There used to be a person in a brown coat with couple of pens and a short steel ruler in their brest pocket. You’d walk into the shop clutching a stub of pipe, and he’d take one look and say, “Ah, that’s your blue 12mm — John Guest push-fit, that is. You’re wanting to run it to a Shurflo pump? Right, you’ll need one of these, and one of these.” Then, before you’d even asked, “And the tap’s 10mm, so these fittings for that end.” Sorted. Home in twenty minutes. Water running by teatime.
Now I sit down to order a few parts for the campervan’s water system and drown in noise. Fourteen listings for the same fitting, none of them quite matching the photo. Reviews arguing about whether it fits. “Frequently bought together” suggesting a garden hose and a phone case. No brown coat. No, “you don’t want that one, this is way better value.” Just me, a tape measure, and a growing suspicion I’m about to order the wrong thing twice.
And the catalogues are a shambles. Parts filed under nothing sensible, categories that overlap or contradict, the same fitting listed three ways with three different names. The wrong photos attached to parts. Then there’s the shop’s AI chat assistant, which is somehow worse than useless.
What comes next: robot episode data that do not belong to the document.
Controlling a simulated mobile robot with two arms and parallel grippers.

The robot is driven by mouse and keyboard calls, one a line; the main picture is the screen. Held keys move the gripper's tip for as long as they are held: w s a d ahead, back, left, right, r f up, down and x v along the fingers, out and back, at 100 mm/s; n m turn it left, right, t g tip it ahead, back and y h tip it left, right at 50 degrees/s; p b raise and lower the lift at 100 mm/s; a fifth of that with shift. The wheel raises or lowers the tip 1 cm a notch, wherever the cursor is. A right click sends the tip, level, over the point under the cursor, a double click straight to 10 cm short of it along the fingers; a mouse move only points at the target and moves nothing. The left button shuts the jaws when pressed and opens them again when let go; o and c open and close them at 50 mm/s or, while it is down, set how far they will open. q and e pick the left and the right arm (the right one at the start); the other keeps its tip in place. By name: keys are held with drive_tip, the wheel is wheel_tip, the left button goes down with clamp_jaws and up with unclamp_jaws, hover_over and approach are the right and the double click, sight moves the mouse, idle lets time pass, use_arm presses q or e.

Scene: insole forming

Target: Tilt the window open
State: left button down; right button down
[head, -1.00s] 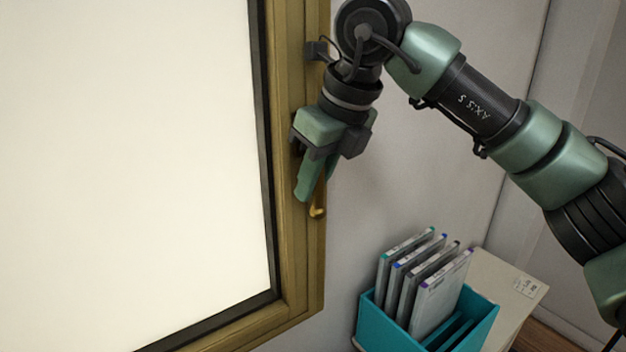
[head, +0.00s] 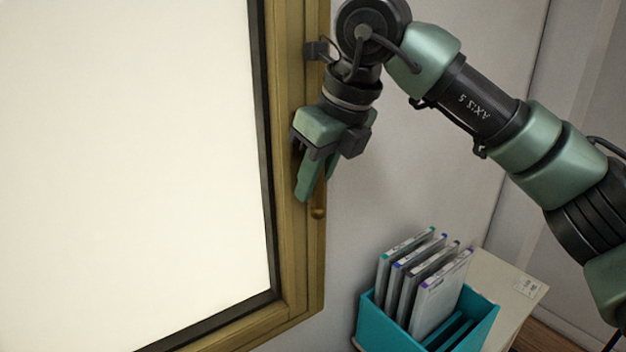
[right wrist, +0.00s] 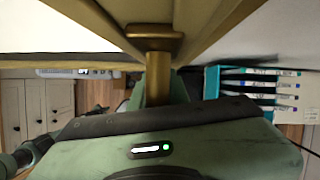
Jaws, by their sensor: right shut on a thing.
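The window fills the left of the head view, with a bright pane (head: 130,160) in a brown-gold frame (head: 297,255). Its brass handle (head: 319,212) is on the right side of the frame; only its lower end shows below my fingers. My right gripper (head: 314,188) is shut on the handle, fingers pointing down along the frame. In the right wrist view the handle (right wrist: 158,75) runs from its base on the frame down between the fingers, and the gripper body hides its far end.
A teal holder (head: 382,326) with several grey folders (head: 430,285) stands on a pale cabinet top (head: 515,280) at lower right. The wall (head: 430,185) between the frame and the holder is bare.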

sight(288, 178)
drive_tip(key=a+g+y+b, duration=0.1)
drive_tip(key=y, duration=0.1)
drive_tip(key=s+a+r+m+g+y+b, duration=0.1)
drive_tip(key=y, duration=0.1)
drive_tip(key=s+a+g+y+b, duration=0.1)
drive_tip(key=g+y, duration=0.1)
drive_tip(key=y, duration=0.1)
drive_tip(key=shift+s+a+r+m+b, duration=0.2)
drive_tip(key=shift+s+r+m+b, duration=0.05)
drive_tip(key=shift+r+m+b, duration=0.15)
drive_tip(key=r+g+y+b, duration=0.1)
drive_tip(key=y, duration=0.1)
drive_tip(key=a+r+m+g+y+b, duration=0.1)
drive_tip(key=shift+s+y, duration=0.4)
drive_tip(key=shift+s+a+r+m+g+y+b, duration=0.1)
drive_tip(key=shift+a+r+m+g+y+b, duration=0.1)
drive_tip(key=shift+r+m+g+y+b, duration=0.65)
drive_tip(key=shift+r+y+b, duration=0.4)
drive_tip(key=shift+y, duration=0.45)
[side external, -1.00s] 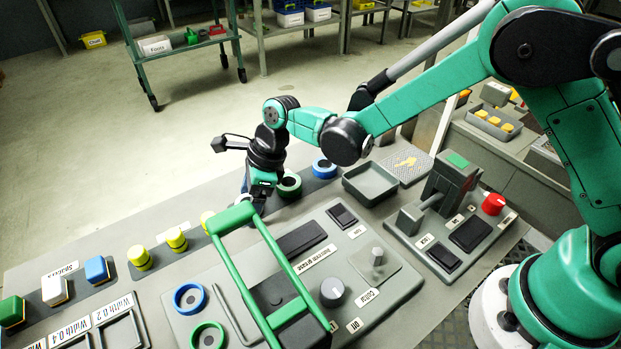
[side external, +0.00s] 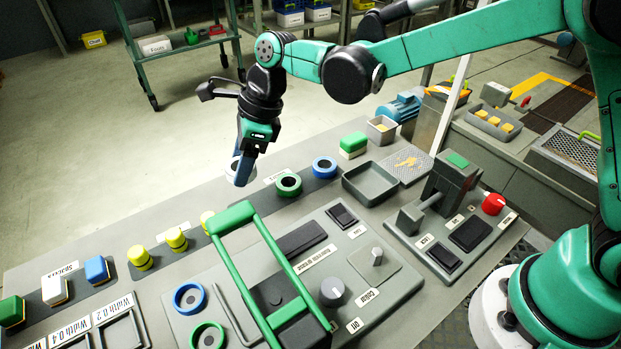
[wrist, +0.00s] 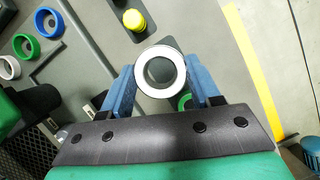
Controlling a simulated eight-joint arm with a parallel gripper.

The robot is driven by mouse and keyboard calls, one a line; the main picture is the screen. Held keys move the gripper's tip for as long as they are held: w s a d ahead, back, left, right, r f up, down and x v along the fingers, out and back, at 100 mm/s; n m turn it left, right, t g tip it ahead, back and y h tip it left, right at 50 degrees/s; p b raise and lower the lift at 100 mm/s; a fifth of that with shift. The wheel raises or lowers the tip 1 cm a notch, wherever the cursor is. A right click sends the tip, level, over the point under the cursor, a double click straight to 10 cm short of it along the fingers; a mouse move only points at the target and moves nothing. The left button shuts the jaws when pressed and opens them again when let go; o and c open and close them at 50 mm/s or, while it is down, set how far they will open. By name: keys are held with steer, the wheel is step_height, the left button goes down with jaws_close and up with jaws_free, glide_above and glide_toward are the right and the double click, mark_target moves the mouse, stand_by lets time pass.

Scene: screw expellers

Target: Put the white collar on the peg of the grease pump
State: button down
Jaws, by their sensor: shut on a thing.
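My gripper (side external: 243,160) is shut on the white collar (side external: 240,171), above the bench's far edge, left of the green and blue collars. In the wrist view the white collar (wrist: 161,73) sits between the blue fingertips (wrist: 160,88), its round opening facing the camera. A short grey upright peg (side external: 377,256) stands on a square plate on the control panel, near a label reading "Collar". I cannot tell for certain that this is the grease pump's peg. My gripper is up and to the left of it, well apart.
A green collar (side external: 288,184) and a blue collar (side external: 324,167) lie on a dark strip. A tall green handle frame (side external: 262,238) rises over the panel between my gripper and the viewer. A grey tray (side external: 370,184) is empty.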

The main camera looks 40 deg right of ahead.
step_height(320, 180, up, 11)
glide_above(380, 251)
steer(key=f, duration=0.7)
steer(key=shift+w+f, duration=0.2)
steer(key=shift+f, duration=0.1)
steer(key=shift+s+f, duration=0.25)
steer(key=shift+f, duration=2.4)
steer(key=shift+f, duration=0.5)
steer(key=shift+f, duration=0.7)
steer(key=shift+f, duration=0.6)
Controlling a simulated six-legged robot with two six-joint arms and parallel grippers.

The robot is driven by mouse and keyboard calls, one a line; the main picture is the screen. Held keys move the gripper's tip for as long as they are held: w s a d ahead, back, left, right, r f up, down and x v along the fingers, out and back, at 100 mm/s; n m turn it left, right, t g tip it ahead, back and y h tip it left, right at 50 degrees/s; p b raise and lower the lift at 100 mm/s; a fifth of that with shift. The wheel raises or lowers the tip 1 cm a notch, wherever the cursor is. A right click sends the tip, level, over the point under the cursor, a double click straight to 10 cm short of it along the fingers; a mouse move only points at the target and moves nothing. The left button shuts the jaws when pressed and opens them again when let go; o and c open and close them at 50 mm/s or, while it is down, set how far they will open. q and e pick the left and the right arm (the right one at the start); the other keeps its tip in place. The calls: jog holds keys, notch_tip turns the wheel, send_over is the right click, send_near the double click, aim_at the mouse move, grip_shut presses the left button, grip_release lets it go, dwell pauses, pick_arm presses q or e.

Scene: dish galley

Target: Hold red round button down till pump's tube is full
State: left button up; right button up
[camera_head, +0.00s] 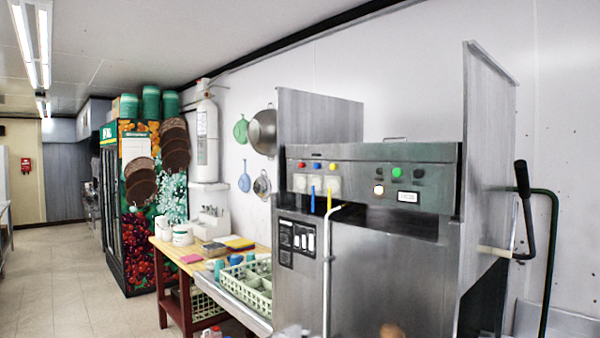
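A stainless dish machine (390,270) stands at the right, with a control panel (435,178) along its upper front. A small red round button (302,165) is at the panel's left end, beside a yellow one (316,166) and a blue one (333,166). Pale square units sit under these buttons. A short blue tube (313,200) and a short yellow tube (329,199) hang below them. A white pipe (326,265) bends down the machine's front. How full any tube is cannot be told at this size. Neither gripper can be made out, and nothing touches the red button.
A green light (397,172) and a lit yellowish light (379,189) are on the panel. A black-handled lever (522,180) sticks out at the right. A green crate (250,283) and a wooden table (170,248) stand left of the machine. The tiled floor (55,285) farther left is clear.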

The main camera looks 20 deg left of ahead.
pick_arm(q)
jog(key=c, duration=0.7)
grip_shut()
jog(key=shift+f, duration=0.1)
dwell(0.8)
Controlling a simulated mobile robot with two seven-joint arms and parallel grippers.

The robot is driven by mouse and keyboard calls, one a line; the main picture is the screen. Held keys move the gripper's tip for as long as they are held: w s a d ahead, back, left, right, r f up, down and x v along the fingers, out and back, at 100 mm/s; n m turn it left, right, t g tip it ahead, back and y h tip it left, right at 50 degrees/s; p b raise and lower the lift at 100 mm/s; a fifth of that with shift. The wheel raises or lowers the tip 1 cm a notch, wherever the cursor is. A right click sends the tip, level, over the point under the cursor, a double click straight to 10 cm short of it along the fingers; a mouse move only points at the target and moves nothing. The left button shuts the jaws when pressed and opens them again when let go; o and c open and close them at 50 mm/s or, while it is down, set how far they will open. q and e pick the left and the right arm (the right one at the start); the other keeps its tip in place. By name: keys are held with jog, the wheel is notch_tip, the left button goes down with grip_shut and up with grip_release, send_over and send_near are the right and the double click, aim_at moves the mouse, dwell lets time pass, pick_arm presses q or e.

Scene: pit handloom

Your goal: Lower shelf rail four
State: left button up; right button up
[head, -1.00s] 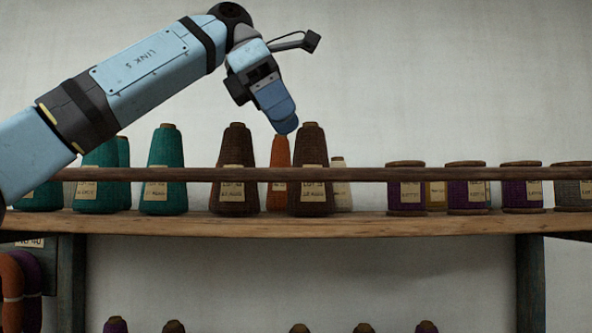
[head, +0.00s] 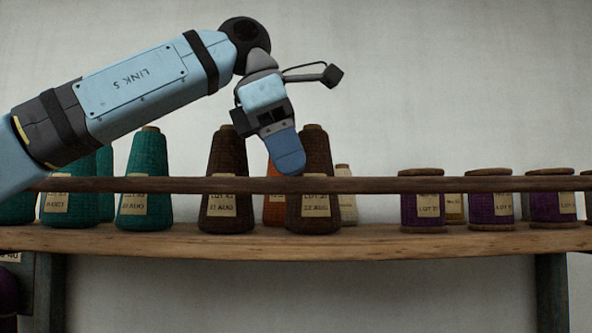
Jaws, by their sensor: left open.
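The shelf rail (head: 375,185) is a long dark wooden bar running across the front of the cones and spools, above the shelf board (head: 300,241). My left gripper (head: 289,169) points down with its blue fingertip just above the rail, in front of an orange cone and a brown cone. Its fingers are seen edge-on, so the gap between them does not show. The gripper holds nothing visible, and whether it touches the rail is unclear. My right gripper is not in view.
Green cones (head: 146,180), a brown cone (head: 229,160), another brown cone (head: 317,145), an orange cone (head: 272,206) and a cream cone (head: 347,209) stand behind the rail. Purple spools (head: 490,205) stand at right. Rail between cones and spools is clear.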

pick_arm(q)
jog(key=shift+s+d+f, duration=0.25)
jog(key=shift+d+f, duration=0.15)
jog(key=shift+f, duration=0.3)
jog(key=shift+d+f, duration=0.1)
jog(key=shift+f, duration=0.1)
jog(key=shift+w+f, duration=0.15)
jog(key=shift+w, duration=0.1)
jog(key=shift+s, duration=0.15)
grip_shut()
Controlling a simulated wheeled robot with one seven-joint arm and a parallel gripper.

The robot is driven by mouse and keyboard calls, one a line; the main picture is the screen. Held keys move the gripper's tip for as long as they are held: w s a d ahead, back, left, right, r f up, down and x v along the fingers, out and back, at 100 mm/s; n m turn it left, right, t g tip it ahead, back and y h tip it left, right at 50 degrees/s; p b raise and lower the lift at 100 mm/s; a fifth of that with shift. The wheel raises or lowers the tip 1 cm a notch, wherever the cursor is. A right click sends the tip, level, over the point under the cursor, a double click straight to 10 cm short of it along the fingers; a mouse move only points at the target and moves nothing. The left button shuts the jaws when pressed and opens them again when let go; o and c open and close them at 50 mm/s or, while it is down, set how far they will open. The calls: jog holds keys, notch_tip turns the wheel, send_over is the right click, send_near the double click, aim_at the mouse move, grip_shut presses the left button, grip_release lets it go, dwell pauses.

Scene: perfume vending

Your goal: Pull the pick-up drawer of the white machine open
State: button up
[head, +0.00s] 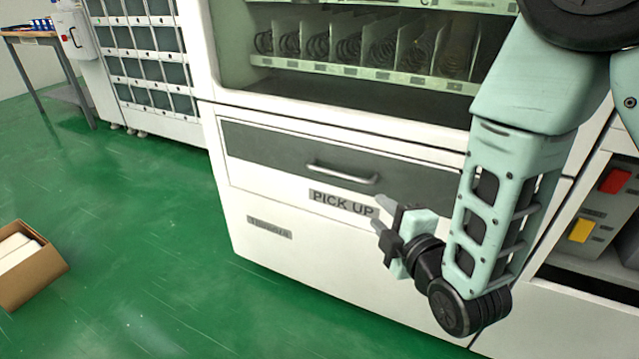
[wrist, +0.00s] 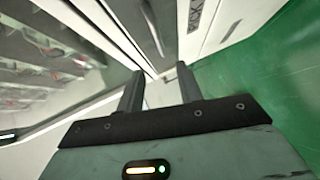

Ask it a straight question and it invents an answer — confidently recommending part numbers that don’t exist, assuming you’ve got a setup you’ve never mentioned, and merrily sending you toward fittings that were never made. At least the old catalogue just sat there and let you be confused in peace. This thing manufactures confusion and hands it to you with a smile.
And if you reach for the phone, the lines lead to call centres where the staff can’t possibly know — or for that matter have ever seen — a thousandth of the parts the catalogue carries.
The parts were never the hard bit. The knowledge was. And somewhere between the counter and the checkout, we lost the man who had it.
Some nostalgia there, Webbs of Cambridge was outstanding in that department.